Task input.
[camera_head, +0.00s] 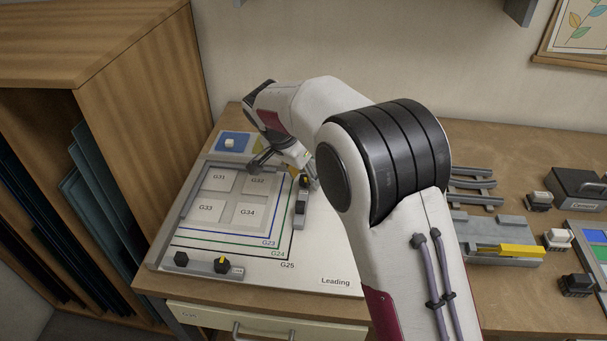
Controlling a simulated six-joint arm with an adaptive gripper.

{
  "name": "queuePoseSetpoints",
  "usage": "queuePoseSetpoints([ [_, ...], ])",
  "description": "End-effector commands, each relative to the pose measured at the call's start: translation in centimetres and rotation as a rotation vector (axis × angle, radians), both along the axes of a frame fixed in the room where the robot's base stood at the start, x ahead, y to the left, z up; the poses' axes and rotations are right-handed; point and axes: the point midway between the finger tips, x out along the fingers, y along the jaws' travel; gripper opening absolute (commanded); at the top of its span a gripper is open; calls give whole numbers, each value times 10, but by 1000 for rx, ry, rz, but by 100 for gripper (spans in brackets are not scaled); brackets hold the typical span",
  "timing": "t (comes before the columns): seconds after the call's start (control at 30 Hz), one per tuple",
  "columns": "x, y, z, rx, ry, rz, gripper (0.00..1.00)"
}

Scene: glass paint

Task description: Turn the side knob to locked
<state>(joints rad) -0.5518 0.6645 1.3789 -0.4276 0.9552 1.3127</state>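The side knob (304,182) is dark with a yellow mark. It sits at the far end of a narrow grey strip (300,207) along the right side of the white board's panel area. My gripper (308,172) is just behind and above this knob, angled down toward it. The fingertips are small and partly hidden, so I cannot tell whether they touch the knob or how far apart they are. The label by the knob is too small to read.
A front strip (203,264) holds two dark knobs, the right one (222,265) with a yellow mark. The board (325,262) carries panels G31 to G34. A wooden cabinet (150,100) stands close on the left. My arm hides the table's middle. Racks and a yellow-topped tool (508,250) lie right.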

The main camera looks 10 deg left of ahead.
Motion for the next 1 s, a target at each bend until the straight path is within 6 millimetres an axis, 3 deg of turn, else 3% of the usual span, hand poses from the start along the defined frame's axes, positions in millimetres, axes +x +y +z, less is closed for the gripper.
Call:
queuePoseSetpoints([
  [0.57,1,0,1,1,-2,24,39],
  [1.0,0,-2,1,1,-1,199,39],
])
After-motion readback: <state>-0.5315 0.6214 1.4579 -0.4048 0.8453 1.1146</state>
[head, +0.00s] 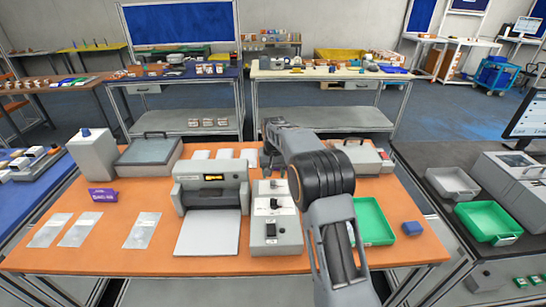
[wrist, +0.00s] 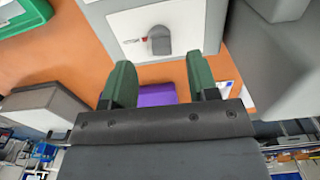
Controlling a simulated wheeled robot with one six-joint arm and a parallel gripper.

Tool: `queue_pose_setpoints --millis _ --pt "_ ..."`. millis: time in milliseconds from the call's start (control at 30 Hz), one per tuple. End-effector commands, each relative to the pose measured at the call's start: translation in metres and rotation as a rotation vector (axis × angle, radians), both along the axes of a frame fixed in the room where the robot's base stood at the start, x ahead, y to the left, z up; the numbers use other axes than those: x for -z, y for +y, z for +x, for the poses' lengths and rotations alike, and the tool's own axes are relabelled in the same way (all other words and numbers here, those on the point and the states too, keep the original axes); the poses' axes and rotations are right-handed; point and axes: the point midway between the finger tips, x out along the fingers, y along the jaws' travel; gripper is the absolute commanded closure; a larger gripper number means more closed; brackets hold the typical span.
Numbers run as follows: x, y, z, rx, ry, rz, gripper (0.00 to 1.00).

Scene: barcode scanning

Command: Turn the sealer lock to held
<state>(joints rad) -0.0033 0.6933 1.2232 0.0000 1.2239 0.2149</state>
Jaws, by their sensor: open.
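The sealer (head: 210,190) is a light grey machine with a dark slot and a white front plate, left of centre on the orange table. A grey control box (head: 288,231) with small dark knobs and a switch stands just right of it. In the wrist view, a dark grey knob (wrist: 159,40) sits on a pale panel (wrist: 190,20) beside a small red-marked label. Which knob in the head view this matches, I cannot tell. My gripper (wrist: 162,72) is open and empty, its green fingers apart and short of the knob. In the head view my arm hides part of the table.
A green tray (head: 373,222) and a blue block (head: 411,228) lie to the right. A lidded grey box (head: 149,152) and a tall box (head: 93,155) stand behind.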

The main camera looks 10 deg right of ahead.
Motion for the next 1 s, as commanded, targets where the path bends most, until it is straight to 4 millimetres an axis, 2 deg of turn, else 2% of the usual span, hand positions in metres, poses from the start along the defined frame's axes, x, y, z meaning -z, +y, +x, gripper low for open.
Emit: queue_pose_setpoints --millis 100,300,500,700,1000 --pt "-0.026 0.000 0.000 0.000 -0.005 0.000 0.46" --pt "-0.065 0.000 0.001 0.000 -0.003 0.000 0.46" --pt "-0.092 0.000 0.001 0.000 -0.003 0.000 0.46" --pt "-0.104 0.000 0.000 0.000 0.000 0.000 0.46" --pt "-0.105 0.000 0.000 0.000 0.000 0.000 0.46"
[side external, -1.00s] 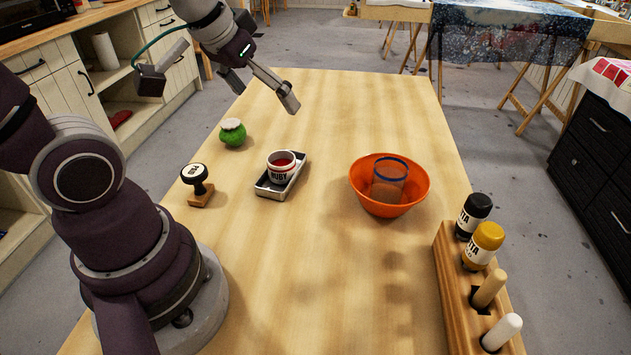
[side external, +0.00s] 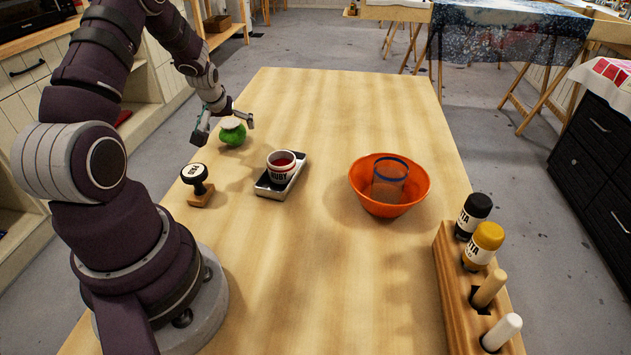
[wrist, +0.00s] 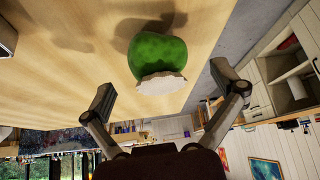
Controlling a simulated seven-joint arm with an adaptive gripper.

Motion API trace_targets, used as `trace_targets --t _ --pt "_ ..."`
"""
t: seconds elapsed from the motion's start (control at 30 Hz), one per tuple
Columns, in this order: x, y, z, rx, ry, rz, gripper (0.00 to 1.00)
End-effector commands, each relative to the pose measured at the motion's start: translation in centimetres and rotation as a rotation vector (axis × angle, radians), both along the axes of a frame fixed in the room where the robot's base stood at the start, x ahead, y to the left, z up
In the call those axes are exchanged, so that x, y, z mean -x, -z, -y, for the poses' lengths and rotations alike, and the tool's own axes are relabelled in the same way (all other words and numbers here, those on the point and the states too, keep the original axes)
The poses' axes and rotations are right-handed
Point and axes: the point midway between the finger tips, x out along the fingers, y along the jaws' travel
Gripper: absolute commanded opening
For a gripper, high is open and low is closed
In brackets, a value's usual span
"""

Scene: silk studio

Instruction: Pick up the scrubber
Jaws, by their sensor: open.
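The scrubber seems to be the round green thing with a pale cap (side external: 233,134) at the far left of the table. It also shows in the wrist view (wrist: 158,55), with its pale, ragged-edged part toward my gripper. My gripper (side external: 224,122) is open and empty, just above and around it in the side view. In the wrist view my gripper's two fingers (wrist: 166,98) stand apart, left and right of the scrubber. I see a gap on each side and cannot tell of any contact.
A black-handled stamp (side external: 196,184) and a dark tray (side external: 265,187) with a white cup of red (side external: 281,164) stand nearby. An orange bowl (side external: 408,200) holds a blue-rimmed clear cup (side external: 389,180). A wooden rack (side external: 450,290) with bottles stands at right.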

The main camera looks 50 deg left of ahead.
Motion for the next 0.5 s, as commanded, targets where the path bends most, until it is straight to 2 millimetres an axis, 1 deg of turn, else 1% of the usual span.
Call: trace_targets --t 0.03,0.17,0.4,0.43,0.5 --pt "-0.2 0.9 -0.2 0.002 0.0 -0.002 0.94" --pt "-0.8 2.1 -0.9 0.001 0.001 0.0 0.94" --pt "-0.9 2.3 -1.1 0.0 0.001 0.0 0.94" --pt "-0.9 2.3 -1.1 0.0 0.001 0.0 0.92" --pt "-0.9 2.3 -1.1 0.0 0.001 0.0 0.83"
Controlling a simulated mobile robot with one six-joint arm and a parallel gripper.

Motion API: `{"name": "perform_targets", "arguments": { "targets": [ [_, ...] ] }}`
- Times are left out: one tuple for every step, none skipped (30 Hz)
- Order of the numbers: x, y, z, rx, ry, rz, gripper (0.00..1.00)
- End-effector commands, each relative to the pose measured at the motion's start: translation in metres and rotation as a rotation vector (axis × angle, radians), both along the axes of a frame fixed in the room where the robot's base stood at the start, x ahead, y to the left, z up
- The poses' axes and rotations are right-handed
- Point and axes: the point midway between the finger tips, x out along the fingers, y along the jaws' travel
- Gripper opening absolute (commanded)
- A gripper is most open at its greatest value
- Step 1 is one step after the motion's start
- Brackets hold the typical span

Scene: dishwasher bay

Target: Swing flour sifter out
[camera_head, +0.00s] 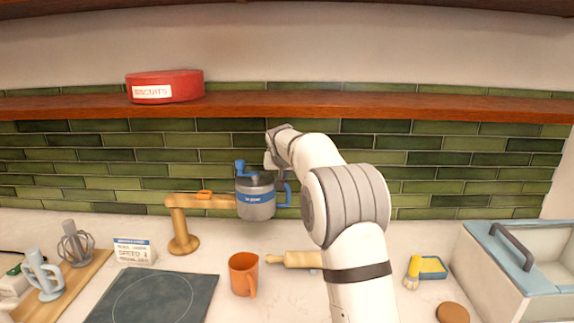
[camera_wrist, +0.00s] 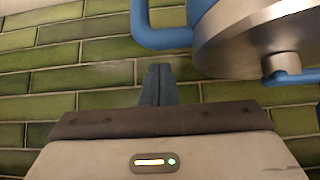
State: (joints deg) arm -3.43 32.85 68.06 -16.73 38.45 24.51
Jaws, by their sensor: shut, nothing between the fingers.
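The flour sifter (camera_head: 256,205) is a grey metal can with a blue label band, a blue crank knob at its top left and a blue handle (camera_head: 284,194) on its right. It is upright at the end of a wooden swing arm (camera_head: 205,201) on a wooden post. In the wrist view the sifter (camera_wrist: 240,45) fills the upper right, with its blue handle (camera_wrist: 146,35) left of it. My gripper (camera_wrist: 158,72) is shut and empty, its fingertips close to the handle. I cannot tell whether they touch it. In the head view my arm hides the fingertips.
An orange mug (camera_head: 243,275) and a rolling pin (camera_head: 296,260) are on the counter below. A dark hob (camera_head: 150,298) and a small sign (camera_head: 134,252) are at the left. A wooden shelf (camera_head: 350,107) runs above.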

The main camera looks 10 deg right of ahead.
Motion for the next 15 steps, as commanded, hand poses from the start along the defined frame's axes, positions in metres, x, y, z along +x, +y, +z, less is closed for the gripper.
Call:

Exercise brief. Return nothing but the lines running from the line with "The main camera looks 50 deg left of ahead." through the line with "Motion for the next 0.5", exactly as they appear.

Written answer.
The main camera looks 50 deg left of ahead.
Motion for the next 0.5 s, as commanded, targets where the path bends most, until it is straight to 2 millimetres an axis, 1 deg of turn, else 1% of the usual span.

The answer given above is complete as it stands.